Propaganda im ersten Weltkrieg: Bilder, Karikaturen und Reden

 

Der amerikanische Präsident Wilson hielt sich 1914 -1916 aus dem Krieg heraus, bis er den Sieg seiner guten Wirtschaftspartner England und Frankreich gefährdet sah. Es galt, zunächst die öffentliche Meinung auf den Kriegseintritt der USA einzustimmen. Doch diesewar selbst am 6. April 1917, als die Amerikaner eingriffen, noch zu wenig emotionalisiert. Um einen «gerechten Zorn» zu schüren, wurde die erste Propaganda-Behörde auf Bundesebene geschaffen, das Committee on Public Information (CPI).

 

«Journalisten sind dem Wechsel der politischen Stimmung und dem Zeitgeist unterworfen und damit einem sozialen Zensurdruck.»

 

Das CPI finanzierte Hunderttausende Redner, Schriftsteller, Journalisten, Karikaturisten, Werbeagenten und Regierungsbeamte – praktisch die gesamte intellektuelle Elite der USA -,um ein eindringliches Feindbild zu konstruieren: die Deutschen als mordende und Jungfrauen schändende Hunnen mit Pickelhaube. Von Weltformatplakaten herab bedrohten sie die Amerikaner, 75'000 Redner stürmten in den Pausen die Kinos und verbreiteten in vier Minuten die Mär vom preussischen Gorilla, hinter dem sich eine Blutspur zieht: «Darum müssen wir kämpfen.»

 

«Hätte ich die Wahl zwischen einer Regierung ohne Zeitungen und Zeitungen ohne Regierung, so würde ich nicht zögern, die zweite Möglichkeit zu wählen.»

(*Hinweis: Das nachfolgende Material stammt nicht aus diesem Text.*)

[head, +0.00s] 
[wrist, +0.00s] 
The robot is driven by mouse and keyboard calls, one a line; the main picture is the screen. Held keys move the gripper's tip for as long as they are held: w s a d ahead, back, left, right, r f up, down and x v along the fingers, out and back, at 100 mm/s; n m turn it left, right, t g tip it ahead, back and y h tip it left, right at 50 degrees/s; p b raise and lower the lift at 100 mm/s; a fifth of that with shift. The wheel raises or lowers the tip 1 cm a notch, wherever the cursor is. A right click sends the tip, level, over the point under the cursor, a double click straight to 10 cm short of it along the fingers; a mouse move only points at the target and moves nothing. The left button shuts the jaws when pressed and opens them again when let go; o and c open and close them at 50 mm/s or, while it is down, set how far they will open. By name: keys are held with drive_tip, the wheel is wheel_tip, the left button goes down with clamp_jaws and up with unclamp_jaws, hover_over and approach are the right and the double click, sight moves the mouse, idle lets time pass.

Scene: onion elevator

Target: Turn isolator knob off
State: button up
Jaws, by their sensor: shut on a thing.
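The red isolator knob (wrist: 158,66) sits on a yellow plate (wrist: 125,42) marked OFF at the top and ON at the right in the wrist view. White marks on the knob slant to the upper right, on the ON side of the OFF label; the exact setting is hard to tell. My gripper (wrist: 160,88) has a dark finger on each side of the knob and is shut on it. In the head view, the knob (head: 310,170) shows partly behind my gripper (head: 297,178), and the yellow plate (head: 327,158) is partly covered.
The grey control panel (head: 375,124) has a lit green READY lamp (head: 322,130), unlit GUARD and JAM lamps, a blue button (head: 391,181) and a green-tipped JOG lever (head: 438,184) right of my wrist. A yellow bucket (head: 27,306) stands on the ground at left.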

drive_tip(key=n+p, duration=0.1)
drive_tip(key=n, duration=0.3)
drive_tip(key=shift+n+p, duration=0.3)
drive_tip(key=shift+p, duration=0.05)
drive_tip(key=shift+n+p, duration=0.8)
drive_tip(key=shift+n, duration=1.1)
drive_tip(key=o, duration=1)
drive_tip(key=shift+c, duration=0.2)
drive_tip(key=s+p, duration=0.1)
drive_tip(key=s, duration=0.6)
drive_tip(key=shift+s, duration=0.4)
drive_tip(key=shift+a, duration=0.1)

 Thomas Jefferson, amerikanischer Gründervater

 

 Bis zum Jahresende 1917 hatten 800 Zeitschriften gemäss Erhebung des Autors dem CPI unentgeltlich Werbefläche angeboten. Die Medien hätten damit ihren ursprünglichen Kurs der Neutralität schneller als die Bevölkerung verlassen. Ein Journalist, der negativ über den Krieg berichtete, wurde vom CPI als Vaterlandsverräter entlarvt. Die meisten Medien unterzogen sich einer freiwilligen Zensur. Obwohl die USA zunächst zögernd in den Krieg eingetreten waren, wurde der nationale Konsens durch Regierung, Presse und Militär so nachhaltig geprägt und umgekehrt, dass die Wirkung über das Ziel des CPI sogar weit hinausschoss. Der Autor zitiert dazu den Publizisten Raymond B. Fosdick: «Wir hassten die Deutschen mit einem gemeinsamen, allgemeinen Hass, der unbeschreiblich war.»

 

«Nation at war» – der zweite Weltkrieg: Propaganda mit Film und Radio

 

Mit der flächendeckenden Propaganda im Ersten Weltkrieg hatte die Wilson-Administration die Bedeutung des Begriffs «nationale Sicherheit» erweitert. Deshalb, meint Elter, gab es im Zweiten Weltkrieg weder bei der Bevölkerung noch den Journalisten einen grossen Widerstand gegen die Zensur. Wenn wir im Krieg sind, eine «nation at war», hat dasSicherheitsinteresse Vorrang. Echte Kriegsbegeisterung habe allerdings zuerst wieder die entsprechende Propaganda, diesmal durch das reich dotierte Office of War Information (OWI) auslösen müssen. Die Medien gingen mit der Regierung und dem Militär eine Liaison ein. Die Propagandisten hatten eine neue Vorgehensweise entdeckt: Fotos von gefallenen amerikanischen Soldaten wurden veröffentlicht mit Bildlegenden wie: «Das passiert alle drei Minuten. Soldat bleib bei der Arbeit und erledige sie, damit wir diese Bilder bald nicht mehr sehen müssen.» Die neue Taktik zeigte ein offensives Vorgehen mit den Möglichkeiten der Medien und reflektierte die Überzeugung, dass die Bevölkerung den Krieg befürwortete.

 

«Was wir geschrieben haben, war absoluter Mist. Wir waren der Propagandaarm der Regierung. Zu Beginn gab es sanften Druck von den Zensoren, aber später waren wir unsere eigenen Zensoren Wir waren eine einzige Jubelmenge. Ich befürchte, zu der damaligen Zeit gab es keine Alternative dazu. Alles war Krieg, totaler Krieg in jedem Lebensbereich.»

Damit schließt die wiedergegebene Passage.